** Start of Listing **

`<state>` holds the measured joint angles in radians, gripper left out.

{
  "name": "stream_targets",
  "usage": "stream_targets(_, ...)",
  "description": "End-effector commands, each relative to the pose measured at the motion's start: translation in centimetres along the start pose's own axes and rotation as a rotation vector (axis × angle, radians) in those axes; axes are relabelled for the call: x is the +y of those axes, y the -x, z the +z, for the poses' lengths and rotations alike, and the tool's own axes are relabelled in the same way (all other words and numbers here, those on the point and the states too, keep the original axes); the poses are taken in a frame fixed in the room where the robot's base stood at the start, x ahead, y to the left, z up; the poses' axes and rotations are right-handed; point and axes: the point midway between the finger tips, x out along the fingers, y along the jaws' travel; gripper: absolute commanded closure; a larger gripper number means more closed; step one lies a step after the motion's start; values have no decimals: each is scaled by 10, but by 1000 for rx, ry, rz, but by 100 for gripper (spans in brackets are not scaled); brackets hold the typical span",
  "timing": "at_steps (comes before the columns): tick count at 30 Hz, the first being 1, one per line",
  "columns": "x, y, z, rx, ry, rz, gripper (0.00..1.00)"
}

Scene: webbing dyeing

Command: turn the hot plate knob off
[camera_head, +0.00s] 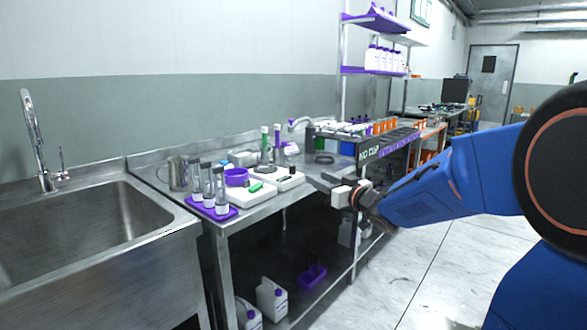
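Two low white bench devices stand side by side on the steel bench. The left one (245,198) is near a purple bowl (236,177) and has a green item on or beside it. The right one (290,182) has a small dark item on top. I cannot tell for sure which is the hot plate, and no knob can be made out at this size. My gripper (318,183) reaches in from the right, just right of the right device, with dark fingers pointing left. Its fingers are too small to judge their gap.
A steel sink (80,225) with a tall faucet is at the left. Bottles on a purple tray (212,211) and a metal jug (179,173) stand on the bench's left end. White jugs (271,298) stand underneath. Open floor (420,275) lies to the right.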

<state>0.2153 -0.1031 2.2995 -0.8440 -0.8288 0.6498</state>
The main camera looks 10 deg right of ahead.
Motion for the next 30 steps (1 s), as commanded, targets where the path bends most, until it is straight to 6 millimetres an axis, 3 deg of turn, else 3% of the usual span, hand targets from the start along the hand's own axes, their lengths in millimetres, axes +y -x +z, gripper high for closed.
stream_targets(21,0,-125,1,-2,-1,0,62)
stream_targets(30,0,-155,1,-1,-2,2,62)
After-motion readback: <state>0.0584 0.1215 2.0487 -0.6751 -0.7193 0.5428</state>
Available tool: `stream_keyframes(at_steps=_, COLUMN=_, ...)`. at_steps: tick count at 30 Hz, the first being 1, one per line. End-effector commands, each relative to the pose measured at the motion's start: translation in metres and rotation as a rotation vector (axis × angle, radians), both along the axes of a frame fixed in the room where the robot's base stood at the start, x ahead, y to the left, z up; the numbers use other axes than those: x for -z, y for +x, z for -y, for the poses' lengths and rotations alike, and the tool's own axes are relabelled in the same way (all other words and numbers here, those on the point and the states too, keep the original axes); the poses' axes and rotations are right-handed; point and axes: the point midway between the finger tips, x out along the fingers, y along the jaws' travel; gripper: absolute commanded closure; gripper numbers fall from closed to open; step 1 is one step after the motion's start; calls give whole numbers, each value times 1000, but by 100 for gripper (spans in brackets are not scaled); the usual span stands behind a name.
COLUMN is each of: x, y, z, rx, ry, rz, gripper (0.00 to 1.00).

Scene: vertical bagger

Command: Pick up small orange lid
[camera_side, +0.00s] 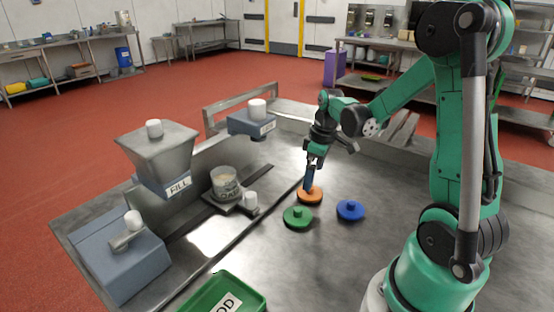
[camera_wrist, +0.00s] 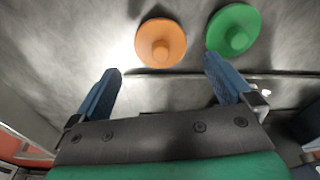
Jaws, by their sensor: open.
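The small orange lid (camera_side: 311,196) lies flat on the metal table, a round disc with a raised knob. In the wrist view the orange lid (camera_wrist: 160,43) shows whole, beyond and between the fingertips, with nothing between the fingers. My gripper (camera_side: 309,180) points down just above the lid in the side view, its blue fingers hiding the lid's knob there. In the wrist view my gripper (camera_wrist: 162,75) has its two blue fingers wide apart. I cannot tell exactly how high the fingertips are above the lid.
A green lid (camera_side: 298,217) and a blue lid (camera_side: 350,210) lie close by. The green lid (camera_wrist: 234,31) is right of the orange one in the wrist view. A green tray (camera_side: 254,296) sits in front. The table's right is clear.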

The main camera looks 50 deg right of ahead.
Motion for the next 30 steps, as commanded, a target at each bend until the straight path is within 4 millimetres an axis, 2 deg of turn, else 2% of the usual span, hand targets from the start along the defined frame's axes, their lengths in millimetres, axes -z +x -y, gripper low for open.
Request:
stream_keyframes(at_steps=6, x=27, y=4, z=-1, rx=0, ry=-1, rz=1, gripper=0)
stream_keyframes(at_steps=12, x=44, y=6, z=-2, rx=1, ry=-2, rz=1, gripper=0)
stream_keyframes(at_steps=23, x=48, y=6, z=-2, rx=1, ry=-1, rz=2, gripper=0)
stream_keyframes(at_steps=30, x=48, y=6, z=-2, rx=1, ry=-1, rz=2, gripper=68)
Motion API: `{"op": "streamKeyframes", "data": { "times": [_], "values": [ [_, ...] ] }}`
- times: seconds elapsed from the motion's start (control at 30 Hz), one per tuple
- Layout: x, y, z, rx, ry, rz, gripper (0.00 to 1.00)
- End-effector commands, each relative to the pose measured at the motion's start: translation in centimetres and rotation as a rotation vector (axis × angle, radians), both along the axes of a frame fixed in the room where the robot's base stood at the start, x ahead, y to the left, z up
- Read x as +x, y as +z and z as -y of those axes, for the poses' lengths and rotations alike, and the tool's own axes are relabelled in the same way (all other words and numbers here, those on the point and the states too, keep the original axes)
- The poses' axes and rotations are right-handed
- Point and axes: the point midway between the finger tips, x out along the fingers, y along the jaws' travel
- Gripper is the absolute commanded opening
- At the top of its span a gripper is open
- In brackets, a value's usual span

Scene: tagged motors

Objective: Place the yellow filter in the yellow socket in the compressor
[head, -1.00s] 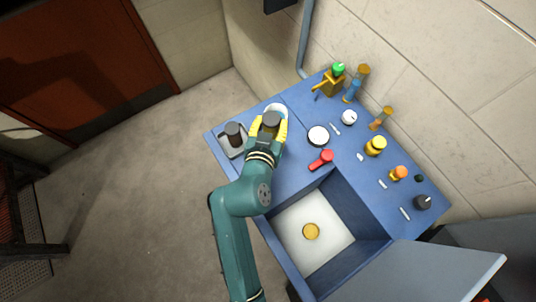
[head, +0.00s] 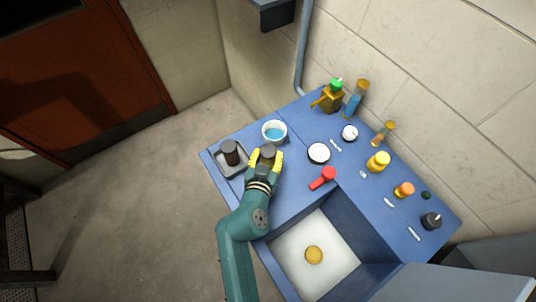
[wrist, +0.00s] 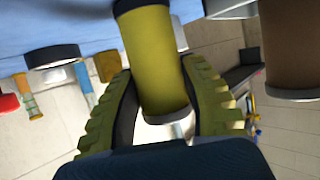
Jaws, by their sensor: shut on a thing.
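The yellow filter (wrist: 155,62) is a yellow cylinder between my two finger pads in the wrist view. In the head view only its dark cap (head: 267,151) shows clearly. My gripper (head: 265,158), with yellow fingers, is shut on the filter on the near side of a white bowl. The compressor is a blue unit (head: 295,177) with an open bay at the front. A round yellow piece (head: 313,255), which looks like the yellow socket, is on the bay's pale floor, to the lower right of my gripper. The filter is apart from it.
A grey tray (head: 238,170) with a dark cylinder (head: 230,151) is left of my gripper. The white bowl (head: 274,132) holds blue liquid. A red handle (head: 323,178) stands by the bay's edge. An open grey lid (head: 450,275) is at the lower right. Several knobs line the right side.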

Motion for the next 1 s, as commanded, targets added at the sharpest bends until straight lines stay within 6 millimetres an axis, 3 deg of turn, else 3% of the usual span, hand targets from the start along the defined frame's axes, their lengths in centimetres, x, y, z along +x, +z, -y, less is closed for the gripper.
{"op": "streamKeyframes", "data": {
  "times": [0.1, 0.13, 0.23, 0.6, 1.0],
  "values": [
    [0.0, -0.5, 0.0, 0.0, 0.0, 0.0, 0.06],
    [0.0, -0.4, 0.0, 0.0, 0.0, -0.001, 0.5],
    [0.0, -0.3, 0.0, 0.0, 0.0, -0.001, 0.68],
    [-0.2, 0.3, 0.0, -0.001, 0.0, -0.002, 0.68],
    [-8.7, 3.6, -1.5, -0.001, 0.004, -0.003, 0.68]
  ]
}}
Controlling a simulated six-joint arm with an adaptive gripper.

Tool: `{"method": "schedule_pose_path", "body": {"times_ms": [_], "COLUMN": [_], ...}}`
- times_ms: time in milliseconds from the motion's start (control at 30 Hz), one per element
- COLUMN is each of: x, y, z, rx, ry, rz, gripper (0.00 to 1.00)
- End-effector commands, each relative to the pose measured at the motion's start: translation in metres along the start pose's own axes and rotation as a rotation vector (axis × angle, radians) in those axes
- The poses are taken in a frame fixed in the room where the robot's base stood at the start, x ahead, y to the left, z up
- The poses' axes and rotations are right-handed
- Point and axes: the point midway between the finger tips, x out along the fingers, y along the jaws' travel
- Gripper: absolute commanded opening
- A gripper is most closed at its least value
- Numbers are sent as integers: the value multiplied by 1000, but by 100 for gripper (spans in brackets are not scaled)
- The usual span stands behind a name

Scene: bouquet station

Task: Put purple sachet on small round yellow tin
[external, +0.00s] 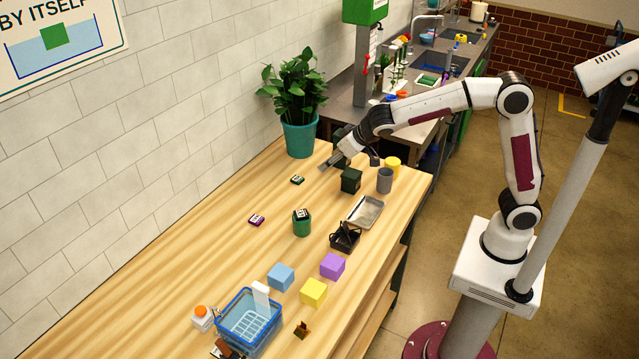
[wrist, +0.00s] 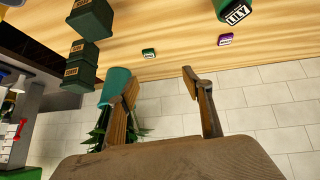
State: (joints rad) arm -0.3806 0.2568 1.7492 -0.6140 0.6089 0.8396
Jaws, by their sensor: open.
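The purple sachet (external: 256,220) lies flat on the wooden table, left of the green tin. It also shows near the top of the wrist view (wrist: 226,41). My gripper (external: 328,164) is open and empty above the far part of the table, away from both the sachet and the yellow tin. Its two spread fingers (wrist: 160,85) show in the wrist view with nothing between them.
A green sachet (external: 297,180) lies near my gripper. Dark green boxes (external: 350,181), a grey cup (external: 384,181), a metal tray (external: 366,212) and a green tin (external: 302,227) with a sachet on top stand nearby. A potted plant (external: 300,135) stands by the wall.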

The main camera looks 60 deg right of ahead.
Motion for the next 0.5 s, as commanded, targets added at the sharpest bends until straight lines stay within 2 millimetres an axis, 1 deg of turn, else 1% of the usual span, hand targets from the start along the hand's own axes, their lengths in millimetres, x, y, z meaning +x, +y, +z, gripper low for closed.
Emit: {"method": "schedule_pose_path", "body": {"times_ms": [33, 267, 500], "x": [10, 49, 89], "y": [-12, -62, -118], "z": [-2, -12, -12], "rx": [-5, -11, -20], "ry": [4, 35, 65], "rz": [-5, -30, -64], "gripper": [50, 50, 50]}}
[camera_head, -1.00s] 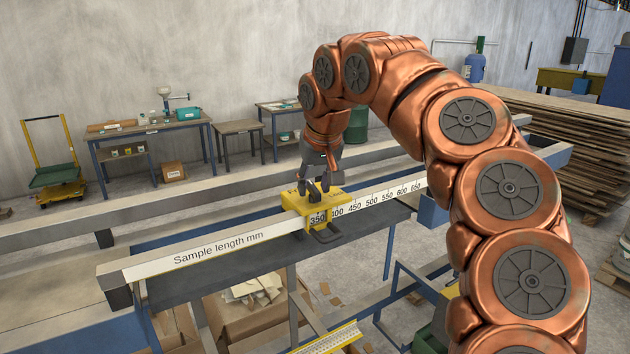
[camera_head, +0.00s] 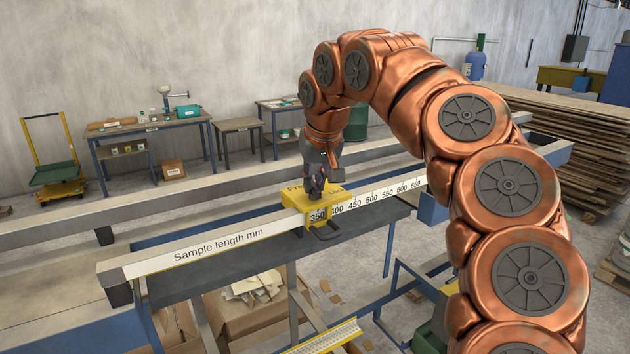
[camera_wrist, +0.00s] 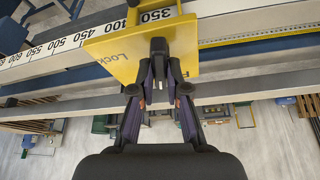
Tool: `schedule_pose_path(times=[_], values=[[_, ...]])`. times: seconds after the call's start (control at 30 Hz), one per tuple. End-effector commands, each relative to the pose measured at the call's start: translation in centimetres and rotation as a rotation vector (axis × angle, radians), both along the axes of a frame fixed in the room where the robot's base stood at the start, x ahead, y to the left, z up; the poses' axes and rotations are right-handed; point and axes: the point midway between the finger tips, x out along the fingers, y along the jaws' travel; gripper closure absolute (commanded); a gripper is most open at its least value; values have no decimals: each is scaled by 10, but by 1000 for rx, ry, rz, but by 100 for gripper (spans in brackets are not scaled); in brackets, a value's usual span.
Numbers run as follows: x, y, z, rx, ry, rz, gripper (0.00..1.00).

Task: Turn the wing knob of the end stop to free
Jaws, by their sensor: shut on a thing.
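The yellow end stop (camera_head: 298,200) sits on the white ruled rail (camera_head: 215,247), near the 350 mark. It also shows in the wrist view (camera_wrist: 110,55), where "Lock" and part of another word can be read on its top. The dark wing knob (camera_wrist: 158,48) stands on the yellow top. My gripper (camera_wrist: 159,82) is shut on the wing knob, one finger on each side of it. In the head view my gripper (camera_head: 315,190) comes down from above onto the end stop, and the knob is mostly hidden by it.
A dark bench strip (camera_head: 250,265) runs below the rail. A cardboard box (camera_head: 250,305) with scraps stands under it. Side tables (camera_head: 150,128) stand along the back wall, and a stack of boards (camera_head: 570,140) at the right. The space above the rail's left part is clear.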

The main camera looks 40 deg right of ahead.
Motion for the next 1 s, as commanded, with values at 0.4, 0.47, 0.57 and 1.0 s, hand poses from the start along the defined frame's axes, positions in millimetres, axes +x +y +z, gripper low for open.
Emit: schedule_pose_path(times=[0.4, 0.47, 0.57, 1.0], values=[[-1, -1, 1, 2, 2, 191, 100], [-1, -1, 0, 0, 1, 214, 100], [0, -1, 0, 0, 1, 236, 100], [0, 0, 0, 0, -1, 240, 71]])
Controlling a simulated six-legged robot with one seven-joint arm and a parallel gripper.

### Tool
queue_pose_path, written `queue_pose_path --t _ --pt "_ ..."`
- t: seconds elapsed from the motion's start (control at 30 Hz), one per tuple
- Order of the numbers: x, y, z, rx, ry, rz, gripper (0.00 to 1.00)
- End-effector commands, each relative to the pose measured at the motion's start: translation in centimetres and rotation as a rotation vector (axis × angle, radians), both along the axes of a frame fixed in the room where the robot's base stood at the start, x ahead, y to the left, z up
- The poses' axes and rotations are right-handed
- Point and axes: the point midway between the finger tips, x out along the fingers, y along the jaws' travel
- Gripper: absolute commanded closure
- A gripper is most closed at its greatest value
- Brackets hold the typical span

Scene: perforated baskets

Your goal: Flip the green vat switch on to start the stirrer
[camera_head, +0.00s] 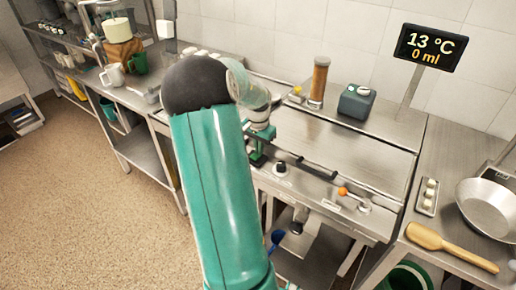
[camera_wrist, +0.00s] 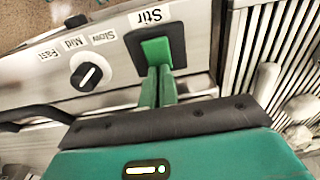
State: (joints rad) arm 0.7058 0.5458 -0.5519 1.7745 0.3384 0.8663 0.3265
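The green vat switch (camera_wrist: 157,52) sits in a black square frame under the label "Stir" on the steel front panel (camera_wrist: 110,50). In the wrist view my gripper's two slim green fingers (camera_wrist: 158,72) are pressed together with nothing between them. Their tips are at the lower edge of the switch; I cannot tell whether they touch it. In the head view my gripper (camera_head: 256,158) is at the left part of the vat's front panel, and the switch is hidden there. I cannot tell whether the switch is on or off.
A black speed knob (camera_wrist: 86,76) marked Slow, Mid and Fast is beside the switch. A display (camera_head: 427,48) reads 13 °C and 0 ml. An orange-tipped lever (camera_head: 344,191) is further right on the panel. A wooden paddle (camera_head: 450,246) lies on the right counter.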

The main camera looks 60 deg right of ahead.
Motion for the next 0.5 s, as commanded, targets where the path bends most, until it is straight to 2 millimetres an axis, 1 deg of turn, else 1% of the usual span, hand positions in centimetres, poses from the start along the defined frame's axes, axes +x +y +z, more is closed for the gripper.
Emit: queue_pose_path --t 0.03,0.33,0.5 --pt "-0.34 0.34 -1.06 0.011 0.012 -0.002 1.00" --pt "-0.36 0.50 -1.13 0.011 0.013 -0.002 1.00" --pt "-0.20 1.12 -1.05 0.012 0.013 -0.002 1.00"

** End of Listing **

Work required — From the listing above, output exactly the run of lines that starts with the line containing "- t: seconds" and ends with the line containing "- Order of the".

Solution —
- t: seconds elapsed from the motion's start (control at 30 Hz), one per tuple
- Order of the numbers: x, y, z, rx, ry, rz, gripper (0.00 to 1.00)

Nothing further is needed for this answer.